Supplied material:
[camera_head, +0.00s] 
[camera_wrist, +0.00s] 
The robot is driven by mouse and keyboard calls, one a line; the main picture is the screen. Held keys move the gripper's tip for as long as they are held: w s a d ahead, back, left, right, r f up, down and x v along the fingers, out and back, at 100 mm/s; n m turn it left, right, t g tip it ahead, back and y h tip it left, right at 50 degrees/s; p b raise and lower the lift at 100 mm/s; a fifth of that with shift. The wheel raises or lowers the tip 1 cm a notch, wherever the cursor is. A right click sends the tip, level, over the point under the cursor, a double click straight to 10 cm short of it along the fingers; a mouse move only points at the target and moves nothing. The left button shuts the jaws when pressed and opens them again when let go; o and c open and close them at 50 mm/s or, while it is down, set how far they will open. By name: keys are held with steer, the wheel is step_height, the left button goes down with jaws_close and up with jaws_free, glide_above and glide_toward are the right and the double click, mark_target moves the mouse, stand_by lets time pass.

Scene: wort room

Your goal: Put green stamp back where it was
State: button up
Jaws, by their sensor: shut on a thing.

Task to carry out:
For this exercise, please retype exactly the lines in the listing from the line with "[camera_wrist, +0.00s]" through its last line, both ends included.

Solved exercise:
[camera_wrist, +0.00s] 
The robot is driven by mouse and keyboard calls, one a line; the main picture is the screen. Held keys move the gripper's tip for as long as they are held: w s a d ahead, back, left, right, r f up, down and x v along the fingers, out and back, at 100 mm/s; n m turn it left, right, t g tip it ahead, back and y h tip it left, right at 50 degrees/s; p b raise and lower the lift at 100 mm/s; a fifth of that with shift. The wheel raises or lowers the tip 1 cm a notch, wherever the cursor is. A right click sends the tip, level, over the point under the cursor, a double click straight to 10 cm short of it along the fingers; a mouse move only points at the target and moves nothing. The left button shuts the jaws when pressed and opens them again when let go; o and c open and close them at 50 mm/s or, while it is down, set how far they will open. By name: keys are held with steer, the wheel is step_height, the left button goes down with jaws_close and up with jaws_free, glide_above and glide_toward are the right and the double click, mark_target moves the mouse, stand_by lets time pass.

Scene: wort room

Your goal: Put green stamp back where it was
State: button up
Jaws, by their sensor: shut on a thing.

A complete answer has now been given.